Conor is a lovely lad from Dublin; he has a warm and friendly demeanor. His interests include fishing and helping the elderly. He loves the quite life and loves nothing more then sipping hot co-co listening to the futuristic sounds of Duran Duran.
His life ambition is to represent Ireland as the first electro-acoustician in the Eurovision song contest.
His project has something to do with wind.

The project is part of the Sounding Object initiative and studies the sound generated by airflow past a cylinder.

Sue Targett BA (Music).  MRD

Ballinacarra

Kilfenora

Co. Clare

Mobile:  086-855 6611

Email:   sue.targett@eiri.org

Sue grew up in England and lived in America before coming to Ireland.  She works in rural areas supporting different approaches to enterprise development; her particular interest is in developing the social economy.  The other focus of her work is with groups of people that society finds difficult to cope with, for example, young people at risk of early school leaving, people with disabilities, and older people.  This work involves trying to change the way people understand the concept of equality in our society. 

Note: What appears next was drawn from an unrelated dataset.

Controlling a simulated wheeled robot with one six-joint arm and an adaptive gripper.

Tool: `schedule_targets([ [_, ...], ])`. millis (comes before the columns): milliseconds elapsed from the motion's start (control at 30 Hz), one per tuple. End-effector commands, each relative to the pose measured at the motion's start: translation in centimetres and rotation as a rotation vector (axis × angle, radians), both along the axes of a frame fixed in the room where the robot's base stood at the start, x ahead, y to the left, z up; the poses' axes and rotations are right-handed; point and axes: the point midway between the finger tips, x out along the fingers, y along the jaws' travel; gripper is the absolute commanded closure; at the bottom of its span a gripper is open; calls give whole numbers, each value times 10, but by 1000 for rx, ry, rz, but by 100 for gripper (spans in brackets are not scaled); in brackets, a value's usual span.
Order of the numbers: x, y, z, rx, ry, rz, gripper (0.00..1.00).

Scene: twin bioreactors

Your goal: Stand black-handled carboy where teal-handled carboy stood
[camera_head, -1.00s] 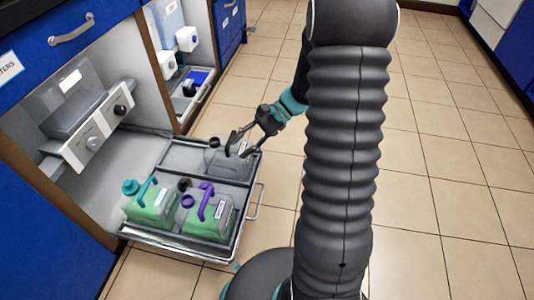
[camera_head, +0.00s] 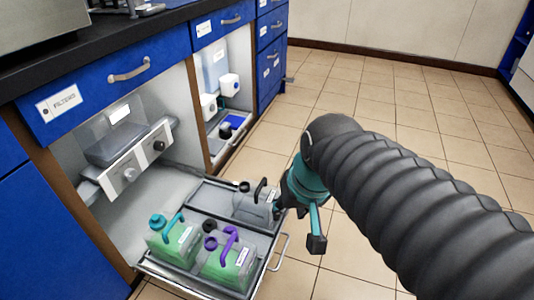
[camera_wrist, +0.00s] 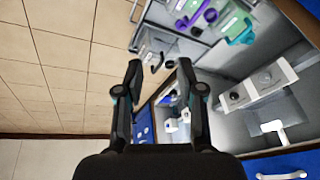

Audio Games: Fun for All? All for Fun?

Do computer games have to rely on visual feedback?  Is it possible to create entertaining games that use only non-speech sounds?  Could these games enable sighted people to develop ‘aural dexterity’ or other skills?  Could audio games contribute anything worthwhile to the partially sighted and blind communities? This project creates two computer games, Os & Xs (Tic Tac Toe) and Mastermind, which use only non-speech audio feedback.  These games are then used in tests, which start answering the above questions.

 

Riana Walsh

Tuam

Co. Galway

Email: flamelilly@eircom.net

Riana Walsh graduated with a B.Sc. in Applied Physics and Instrumentation in 1998 from Cork Institute of Technology. She then worked as a Control Systems Engineer with ProsCon Limited for three years. She is currently finishing the M.Sc. in Music Technology at the University of Limerick.

Her final project is an investigation into the physical attributes of sound that contributes to the perception of timbre.